Fort Ticonderoga officials report a banner year for the historic landmark. Revenues, attendance, donations and other measures are all up in 2012, according to Beth Hill, president and CEO of the not-for-profit fort.
Fort Ticonderoga officials report a banner year for the historic landmark.
Revenues, attendance, donations and other measures are all up in 2012, according to Beth Hill, president and CEO of the not-for-profit fort.
“We have worked so hard and our team is delighted to see such positive progress serving this incredible site,” Hill said.
Fort Ticonderoga’s paid attendance increased nearly 6 percent and admissions revenue increased by 18 percent over 2011. Program revenue is up by 38 percent and field trip programs up by 8 percent. Annual donations grew 18 percent and membership in the Friends of Fort Ticonderoga group is up 38 percent.
“This has been a remarkable year,” Hill said. “Fort Ticonderoga has been able to redefine what is possible and generate increased income and support to fulfill its mission. We still have a great deal of work to accomplish, but we are very pleased with 2012’s successes.”
Fort Ticonderoga completed the first phase of a three-part comprehensive plan in March. The plan, led by PGAV Destinations, a global destination planning firm, identified a number of “quick win” strategies that were implemented by fort’s leadership team.
“The ‘quick wins’ are intended to provide immediate sources of revenue to fund operations, planning efforts and the implementation of plan elements,” Hill explained. “They required very little capital and provided rich opportunities to experiment with new strategies and tactics that inform the development of a long-term comprehensive plan. They have resulted in an energized team and excited stakeholders who are committed to the success of the organization.
“Most importantly, the ‘quick wins’ immediately improved the daily guest experience and directly support Fort Ticonderoga’s mission,” she said.

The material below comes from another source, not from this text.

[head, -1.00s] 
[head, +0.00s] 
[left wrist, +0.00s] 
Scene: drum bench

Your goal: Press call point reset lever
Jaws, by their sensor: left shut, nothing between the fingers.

The “quick win” changes included a new site access point, a new pricing structure, specialty tours and new programs to attract a broader visitor base.
“In addition, the fort continued to refine its brand focusing on site-specific and authentic historical interpretation on a level that sets it apart from most cultural and historic destinations,” Hill said.
The second phase of the comprehensive plan is expected to begin in early 2013 and will include product development and a plan for Fort Ticonderoga’s future capital growth, said Hill, who was hired as executive director in 2010 and was named president and CEO this year.
In 2011 Fort Ticonderoga trademarked its brand as “America’s Fort” and was named a top destination in the Adirondacks by US News and World Reports Travel.
The Fort Ticonderoga Association operates the facility.
Open to the public since 1909, Fort Ticonderoga is the earliest restoration of its kind in the United States. It preserves North America’s largest 18th-century artillery collection, 2,000 acres of historic landscape on Lake Champlain and Carillon Battlefield, the largest series of untouched 18th-century earthworks surviving in North America. Fort Ticonderoga is accredited by the American Association of Museums.